First, to prepare a model and a mutation mechanism on your own. I don’t know whether there are members of your community capable of doing it, but if there are let them write first a simplified version during your event. Simplified, as the more interconnected dimensions are involved the more computing power is needed. But even with a simplified one you could possibly spot some regularities.

The other path is to have some professionals interested in it. Your event may be a chance to meet them. By professionals I mainly refer to academics. They may come from the Uni in Prague for instance. My suggestion would be to invite guys from MPI in Tübingen. In particular their “Intelligent systems” division. Of course, you can invite guys from different academic centers around. They often have resources and knowledge you don’t, maybe some will be willing to have a weekend trip to Prague. That approach is more reasonable, as any more complex model will require machines you probably have no access to. Also, a cooperation could provide you with a solution that at least has some merit. Not to mention a label of being scientifically substantiated.
But to take that path you must prepare something more than just a wish list.

So, let’s see what you need to have your problem being properly described.
Before you start reading further please see this clip, as I’ll refer to it.

First of all, decide what base system you’d like to model. I mean the most abstract one, the one that could potentially be a base for others, more use case oriented systems. In the clip I wanted you to see it would be a bipedal walker.

Next step should address defining a set of things the system must cover. So, whether there should be a rating (I assume that yes), should it address hierarchy and leadership (@AdriaanB), should it be as tamper resistant as possible, or only to a certain extent limited by usability, should it force behaviors or respond to them (or both), etc. Analogy in the clip - two legs, erected body, muscles attached to joints, locking joints, etc.

Next step - defining goals. It’s your fitness function. Analogy in the clip - it walks firmly, doesn’t topple, is able to navigate obstacles. In your case it could be the fact that a user feels some kind of satisfaction. But pay attention to the fact that you must be able to somehow measure it. So, maybe the time spent on using it? The number of interactions? It’s your job. But the set of values must be clearly numerical and as concise as possible. So, no social sciences’ mumbo-jumbo and no multitude of factors.

Next step - defining an environment. Your environment is our population. Because it’s complex, you must build a simplified model. In the clip these are bumps on a path. In your case these could be popularity fluctuations for instance.

Next step - defining your environmental threats. In the clip - boxes thrown at walkers. In yours - malicious actors, aspiring leaders, non diverse community, etc.

Next step - defining interactions between different elements of a puzzle. In the clip these are constraints and routing (dependencies) of muscles. In your case… So, we talked about that. Human behaviors aren’t very simple, but when broken down into atomic operations, as I tried to explain above, some factors are clearly dependent on others. So, for instance, an attitude toward a person, relation with that person impacts on our willingness to trust. It’s probably not linear, but there is a correlation. Maybe there are some papers trying to grasp a scale of that correlation. Look for them. There are other relations as well, for instance between stratification and satisfaction (hierarchy). And many more. Some were researched. Find numbers.

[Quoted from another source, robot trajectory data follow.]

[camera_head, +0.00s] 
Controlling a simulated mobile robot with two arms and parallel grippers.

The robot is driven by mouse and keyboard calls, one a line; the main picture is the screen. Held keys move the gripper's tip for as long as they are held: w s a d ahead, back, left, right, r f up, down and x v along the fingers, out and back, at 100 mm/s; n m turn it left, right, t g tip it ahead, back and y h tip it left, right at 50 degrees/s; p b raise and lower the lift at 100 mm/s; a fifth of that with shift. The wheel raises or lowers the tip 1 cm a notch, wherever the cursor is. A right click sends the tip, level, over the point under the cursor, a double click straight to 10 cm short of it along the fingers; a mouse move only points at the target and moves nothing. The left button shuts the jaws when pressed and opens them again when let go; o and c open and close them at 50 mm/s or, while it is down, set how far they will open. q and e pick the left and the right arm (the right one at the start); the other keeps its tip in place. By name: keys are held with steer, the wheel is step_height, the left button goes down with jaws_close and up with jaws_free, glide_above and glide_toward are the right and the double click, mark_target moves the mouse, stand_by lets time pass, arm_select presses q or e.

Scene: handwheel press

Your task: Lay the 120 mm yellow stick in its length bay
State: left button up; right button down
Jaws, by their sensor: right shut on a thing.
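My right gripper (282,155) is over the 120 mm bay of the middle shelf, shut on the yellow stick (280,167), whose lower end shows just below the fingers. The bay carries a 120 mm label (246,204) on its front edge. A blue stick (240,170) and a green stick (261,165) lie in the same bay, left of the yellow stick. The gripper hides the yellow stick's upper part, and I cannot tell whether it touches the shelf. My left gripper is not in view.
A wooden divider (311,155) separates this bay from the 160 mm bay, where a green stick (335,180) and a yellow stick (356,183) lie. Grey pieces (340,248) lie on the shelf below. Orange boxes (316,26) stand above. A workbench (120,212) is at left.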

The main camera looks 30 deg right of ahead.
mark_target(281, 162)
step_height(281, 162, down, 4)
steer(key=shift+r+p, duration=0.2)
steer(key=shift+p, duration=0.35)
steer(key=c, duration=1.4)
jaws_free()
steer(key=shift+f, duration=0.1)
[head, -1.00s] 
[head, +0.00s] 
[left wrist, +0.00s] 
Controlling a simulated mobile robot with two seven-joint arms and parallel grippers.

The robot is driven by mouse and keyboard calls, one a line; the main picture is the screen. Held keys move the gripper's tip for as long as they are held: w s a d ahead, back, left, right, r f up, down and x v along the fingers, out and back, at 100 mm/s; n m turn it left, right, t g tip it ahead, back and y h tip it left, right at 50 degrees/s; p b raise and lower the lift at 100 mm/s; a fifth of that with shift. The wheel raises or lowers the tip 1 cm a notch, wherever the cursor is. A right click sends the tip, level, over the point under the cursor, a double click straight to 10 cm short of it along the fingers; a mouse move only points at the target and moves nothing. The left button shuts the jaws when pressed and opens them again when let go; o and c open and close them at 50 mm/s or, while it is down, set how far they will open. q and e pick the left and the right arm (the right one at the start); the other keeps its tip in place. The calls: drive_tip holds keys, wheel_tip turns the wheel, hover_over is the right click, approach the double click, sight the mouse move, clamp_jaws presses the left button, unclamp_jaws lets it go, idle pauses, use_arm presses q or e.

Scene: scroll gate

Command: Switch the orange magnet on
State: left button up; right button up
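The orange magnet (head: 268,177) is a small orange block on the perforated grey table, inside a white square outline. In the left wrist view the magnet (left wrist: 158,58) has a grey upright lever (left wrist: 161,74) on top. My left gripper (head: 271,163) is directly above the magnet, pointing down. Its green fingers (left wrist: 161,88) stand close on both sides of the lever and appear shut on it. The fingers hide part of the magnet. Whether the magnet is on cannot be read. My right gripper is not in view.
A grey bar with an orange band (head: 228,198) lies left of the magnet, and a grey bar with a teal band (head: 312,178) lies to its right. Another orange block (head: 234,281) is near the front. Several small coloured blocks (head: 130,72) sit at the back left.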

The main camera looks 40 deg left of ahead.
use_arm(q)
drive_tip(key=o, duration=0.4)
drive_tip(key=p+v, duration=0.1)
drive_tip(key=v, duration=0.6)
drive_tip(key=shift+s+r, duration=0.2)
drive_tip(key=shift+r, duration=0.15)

Next step - define a size of your population. Start from small numbers. Analogy in the clip - muscles and bones. Mind that you must take into consideration malicious actors as well.

Next you should decide which factors are constant, which are variable and which a GA should fill with optimal values. Analogy in the clip - the value to look after was a sequence of firing muscles (or its generalized model). You can prepare different scenarios with different constants, variables and values to be looked after.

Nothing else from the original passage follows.